Grading Google's China compromise

As my colleague Cecilia Kang posted earlier this morning, Google's google.cn Web site can stay up in the People's Republic of China.

That country's communist government renewed Google's license to operate the site after Google stopped redirecting all visitors to its domestic google.cn site to its Hong Kong-based google.hk. Now, as Google explained in a blog post last month, google.cn provides only limited services, such as music and text translation, and those users who want to search the Web can click on google.cn's prominent google.hk link--or just about anywhere else on that page.
Hong Kong, as part of an agreement negotiated before Britain handed over its former colony to China in 1997, operates under a different legal system that affords more freedom of speech.

Now that Google has announced the end of this stalemate--in a Twitter update pointing to the updated copy of that June blog post--it's time to evaluate its conduct.

One way is relative: How do Google's actions compare with those of other U.S.-based search engines?

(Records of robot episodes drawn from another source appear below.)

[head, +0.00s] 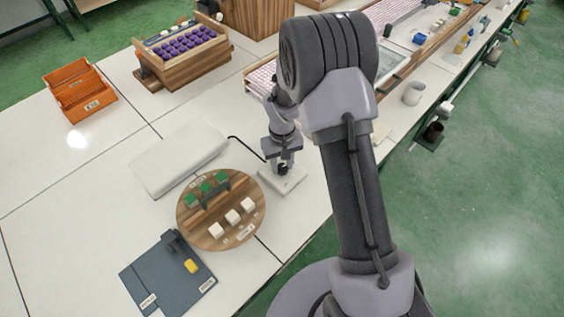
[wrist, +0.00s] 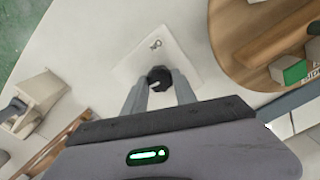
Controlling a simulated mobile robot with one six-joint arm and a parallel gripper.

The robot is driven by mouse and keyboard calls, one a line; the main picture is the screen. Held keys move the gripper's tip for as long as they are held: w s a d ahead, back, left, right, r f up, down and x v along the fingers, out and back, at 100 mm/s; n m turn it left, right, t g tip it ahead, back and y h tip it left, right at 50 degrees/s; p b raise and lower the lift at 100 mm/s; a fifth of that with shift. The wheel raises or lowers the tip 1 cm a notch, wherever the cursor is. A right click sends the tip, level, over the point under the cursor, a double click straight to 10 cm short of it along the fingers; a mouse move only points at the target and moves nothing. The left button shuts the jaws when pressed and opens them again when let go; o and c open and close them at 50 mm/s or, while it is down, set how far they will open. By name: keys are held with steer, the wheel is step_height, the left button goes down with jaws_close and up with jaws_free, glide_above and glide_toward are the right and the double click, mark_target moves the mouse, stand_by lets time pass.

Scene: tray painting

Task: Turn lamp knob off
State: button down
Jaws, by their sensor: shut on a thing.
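The lamp knob (wrist: 160,78) is a dark round knob on a pale square base plate (wrist: 184,58), seen in the wrist view. The base plate also shows in the head view (head: 291,184), on the white table to the right of the round wooden board. My gripper (wrist: 160,84) is shut on the knob, with one finger on each side of it. In the head view my gripper (head: 283,169) points down over the plate and mostly hides the knob. A black cable runs from near the plate to a flat white panel (head: 180,158).
A round wooden board (head: 222,241) with green and white blocks stands left of the knob plate. A dark blue board (head: 150,292) with a yellow piece lies at front left. An orange crate (head: 93,104) and a wooden box of purple items (head: 168,76) stand behind.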

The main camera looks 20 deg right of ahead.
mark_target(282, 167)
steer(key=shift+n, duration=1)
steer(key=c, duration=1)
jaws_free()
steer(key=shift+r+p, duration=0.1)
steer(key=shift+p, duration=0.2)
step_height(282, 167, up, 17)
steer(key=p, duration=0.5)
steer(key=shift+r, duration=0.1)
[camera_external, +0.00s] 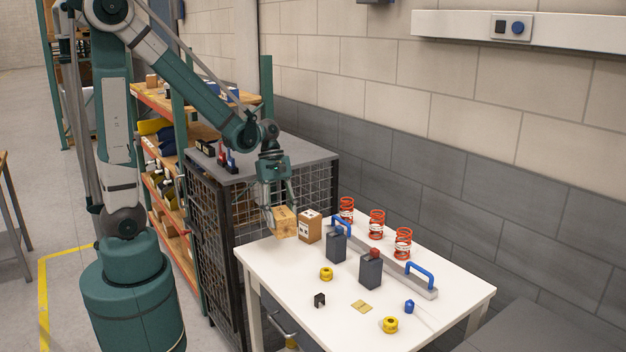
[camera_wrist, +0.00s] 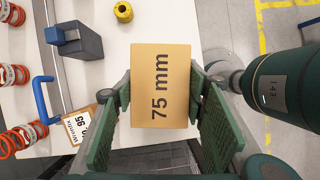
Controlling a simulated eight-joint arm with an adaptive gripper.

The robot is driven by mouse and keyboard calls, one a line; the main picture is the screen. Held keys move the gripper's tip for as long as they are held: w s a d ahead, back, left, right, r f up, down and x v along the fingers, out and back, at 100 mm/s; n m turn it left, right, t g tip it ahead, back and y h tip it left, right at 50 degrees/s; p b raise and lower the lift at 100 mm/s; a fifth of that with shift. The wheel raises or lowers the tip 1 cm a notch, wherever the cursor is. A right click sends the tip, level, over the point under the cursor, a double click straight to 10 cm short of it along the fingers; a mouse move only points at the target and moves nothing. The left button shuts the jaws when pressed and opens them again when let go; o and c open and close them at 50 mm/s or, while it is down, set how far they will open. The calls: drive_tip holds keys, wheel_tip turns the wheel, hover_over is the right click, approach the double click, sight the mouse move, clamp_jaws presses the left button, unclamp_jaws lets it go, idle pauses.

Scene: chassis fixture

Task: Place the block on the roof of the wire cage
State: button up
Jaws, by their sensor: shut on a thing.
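My gripper (camera_external: 281,208) is shut on a tan block (camera_external: 285,222) marked "75 mm". The block also shows between the two green finger pads in the wrist view (camera_wrist: 160,85). My gripper holds it near the table's far left edge, beside a similar box; the gap below it is hard to tell. The wire cage (camera_external: 213,228) stands behind and left of the table. Its flat grey roof (camera_external: 295,158) is higher than the tabletop. My wrist and gripper are in front of part of the cage.
Small red, blue and black items (camera_external: 222,152) stand at the roof's left side; the rest looks clear. The white table (camera_external: 440,317) holds a tan box (camera_external: 310,226), red springs (camera_external: 377,223), a bar with blue handles (camera_external: 419,275), dark blocks (camera_external: 371,272) and yellow rings (camera_external: 390,324).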

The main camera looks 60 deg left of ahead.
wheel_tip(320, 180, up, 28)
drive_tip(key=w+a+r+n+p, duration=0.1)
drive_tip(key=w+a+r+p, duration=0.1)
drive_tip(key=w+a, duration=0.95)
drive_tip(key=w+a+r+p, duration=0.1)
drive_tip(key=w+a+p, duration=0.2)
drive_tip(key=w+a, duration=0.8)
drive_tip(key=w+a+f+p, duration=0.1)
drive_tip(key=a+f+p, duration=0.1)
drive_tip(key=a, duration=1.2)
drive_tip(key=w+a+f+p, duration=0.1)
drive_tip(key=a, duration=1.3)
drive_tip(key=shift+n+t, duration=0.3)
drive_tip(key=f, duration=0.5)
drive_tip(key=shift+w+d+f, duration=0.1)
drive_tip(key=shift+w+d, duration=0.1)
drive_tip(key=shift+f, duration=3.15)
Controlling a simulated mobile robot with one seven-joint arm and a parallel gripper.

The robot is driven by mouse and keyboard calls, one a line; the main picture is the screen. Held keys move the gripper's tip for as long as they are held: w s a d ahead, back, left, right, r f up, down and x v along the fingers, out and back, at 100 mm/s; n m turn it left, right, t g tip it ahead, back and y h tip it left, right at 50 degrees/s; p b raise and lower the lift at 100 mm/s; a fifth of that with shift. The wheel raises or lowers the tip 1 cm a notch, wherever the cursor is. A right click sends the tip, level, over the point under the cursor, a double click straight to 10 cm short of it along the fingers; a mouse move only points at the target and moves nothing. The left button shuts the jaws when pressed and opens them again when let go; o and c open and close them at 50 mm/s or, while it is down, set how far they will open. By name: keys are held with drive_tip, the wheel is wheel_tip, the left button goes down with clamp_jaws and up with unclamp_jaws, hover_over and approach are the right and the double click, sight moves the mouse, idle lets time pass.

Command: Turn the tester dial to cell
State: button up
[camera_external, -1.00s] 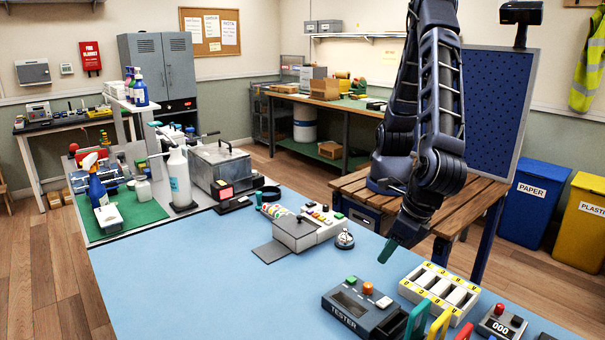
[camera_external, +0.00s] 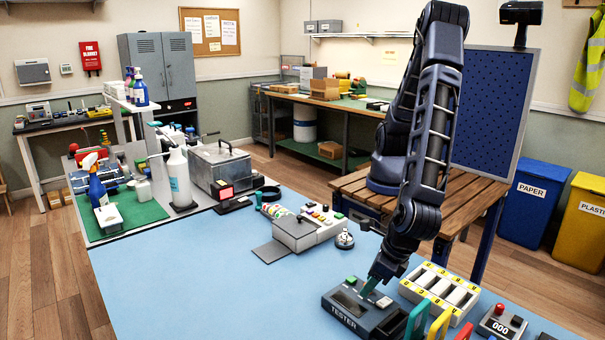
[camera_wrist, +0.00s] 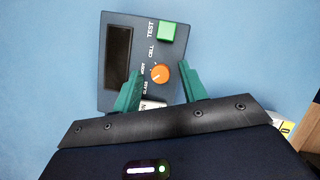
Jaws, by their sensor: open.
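The tester (camera_external: 357,311) is a dark box lying on the blue bench top, with its name on the front side. In the wrist view the tester (camera_wrist: 116,92) shows a dark screen, a green TEST button (camera_wrist: 167,31) and an orange round dial (camera_wrist: 160,73). Labels beside the dial include CELL; the others are small and partly covered. A pale mark on the dial is too small to read surely. My gripper (camera_wrist: 163,80) is open, with one green finger on each side of the dial. In the external view my gripper (camera_external: 371,286) hides the dial.
A white slotted tray (camera_external: 440,290) with yellow labels stands right of the tester. Green, yellow and red upright handles (camera_external: 440,322) stand close by at the front. A counter box (camera_external: 500,324) is further right. The bench left of the tester is clear.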

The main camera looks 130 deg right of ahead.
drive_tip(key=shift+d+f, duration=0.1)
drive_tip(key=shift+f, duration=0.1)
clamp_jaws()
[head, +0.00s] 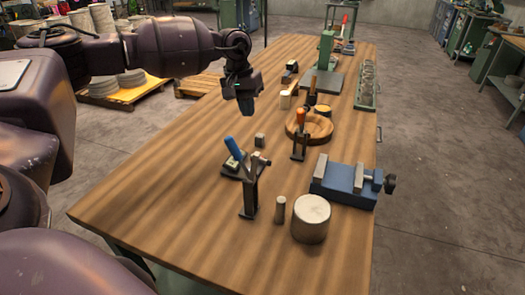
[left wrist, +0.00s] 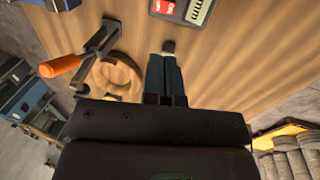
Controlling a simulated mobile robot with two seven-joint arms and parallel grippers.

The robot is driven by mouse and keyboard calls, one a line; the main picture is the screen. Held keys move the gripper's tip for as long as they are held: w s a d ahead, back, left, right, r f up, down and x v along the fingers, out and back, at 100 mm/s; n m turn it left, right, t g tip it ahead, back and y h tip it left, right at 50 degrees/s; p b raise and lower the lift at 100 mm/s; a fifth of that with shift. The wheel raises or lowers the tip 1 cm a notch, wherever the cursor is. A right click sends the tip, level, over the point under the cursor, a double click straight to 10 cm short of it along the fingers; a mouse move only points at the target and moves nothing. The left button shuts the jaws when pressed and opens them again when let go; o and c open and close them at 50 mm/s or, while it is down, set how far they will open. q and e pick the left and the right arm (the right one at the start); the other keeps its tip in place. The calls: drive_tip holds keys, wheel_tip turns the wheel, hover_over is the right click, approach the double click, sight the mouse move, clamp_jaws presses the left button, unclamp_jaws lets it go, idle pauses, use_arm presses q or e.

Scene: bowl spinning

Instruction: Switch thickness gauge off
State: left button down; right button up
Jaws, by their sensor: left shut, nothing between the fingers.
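In the left wrist view a dark device, seemingly the thickness gauge (left wrist: 183,19), is cut off by the top edge. It has a red part and a white panel with dark marks. In the head view it seems to be the small dark device (head: 232,166) with a pale panel, beside a blue-handled clamp (head: 250,185). My left gripper (head: 247,110) is shut and empty above the table, farther back than the device. Its fingers also show in the left wrist view (left wrist: 167,58), pointing towards a small grey block (left wrist: 168,46). My right gripper is out of view.
The small block (head: 260,140) stands near the device. An orange-handled clamp (head: 300,135) stands by a wooden ring-shaped bowl (head: 322,126). A blue vise (head: 345,185) and a pale cylinder (head: 311,218) are at the right. The table's left side (head: 150,190) is clear.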

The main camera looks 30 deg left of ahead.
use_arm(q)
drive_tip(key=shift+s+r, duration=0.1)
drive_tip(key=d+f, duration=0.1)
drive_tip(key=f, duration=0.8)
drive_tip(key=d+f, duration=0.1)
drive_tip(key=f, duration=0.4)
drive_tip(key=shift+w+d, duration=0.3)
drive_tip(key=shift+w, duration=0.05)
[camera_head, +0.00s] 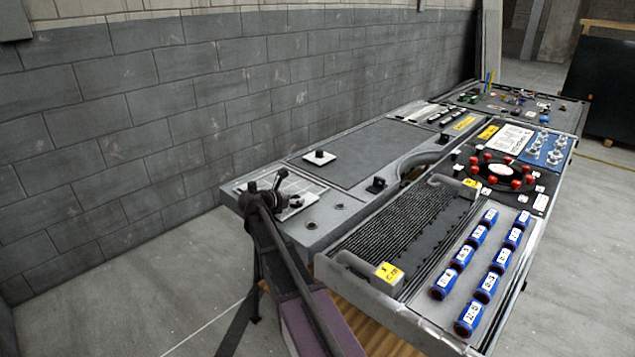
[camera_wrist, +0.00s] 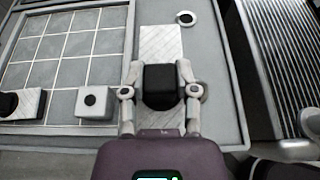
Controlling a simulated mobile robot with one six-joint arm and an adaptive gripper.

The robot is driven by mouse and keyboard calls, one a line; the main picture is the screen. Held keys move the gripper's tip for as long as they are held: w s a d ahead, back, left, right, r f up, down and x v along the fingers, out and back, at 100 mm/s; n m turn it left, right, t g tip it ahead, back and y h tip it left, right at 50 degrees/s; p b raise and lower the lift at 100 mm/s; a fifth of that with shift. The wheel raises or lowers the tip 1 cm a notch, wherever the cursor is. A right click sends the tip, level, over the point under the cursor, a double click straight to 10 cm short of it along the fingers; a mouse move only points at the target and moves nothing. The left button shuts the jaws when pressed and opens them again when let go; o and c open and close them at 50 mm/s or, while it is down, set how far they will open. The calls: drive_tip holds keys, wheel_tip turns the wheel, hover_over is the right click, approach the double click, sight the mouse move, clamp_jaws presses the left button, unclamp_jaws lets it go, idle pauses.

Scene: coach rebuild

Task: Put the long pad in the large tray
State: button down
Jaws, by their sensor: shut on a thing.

Yahoo's Chinese site, owned and operated by a local Internet firm, Alibaba, and the Chinese version of Microsoft's Bing site each censor search results as required by the government. Neither has opted to limit their in-country operations to avoid having to submit to those rules.

Another way is absolute: The PRC's government does not respect the fundamental human right to freedom of speech (among others), Google could have registered its dissent most powerfully by walking away entirely, but did not, therefore Google wimped out.

I don't buy the second interpretation. Google remains a for-profit company, and by pruning its domestic site to a stub of its former self--remember, too, that China can still block google.hk from its citizens--the company risks ceding a large chunk of the market to U.S. competitors and Baidu, the Beijing-based firm that dominates search in China. (How long until somebody decries Google's management for being bad capitalists?)

You may disagree, and if so I'd like to know why. Please share your reasoning in the comments.

(Meanwhile, you might want to take a few minutes to read about a different Internet-filtering case--the government of Australia just backed down on a plan to require Web firms to block access to allegedly harmful sites on a government-run blacklist. Google and Yahoo, as well as local Internet companies, lobbied against that scheme and forced a one-year delay in its implementation.)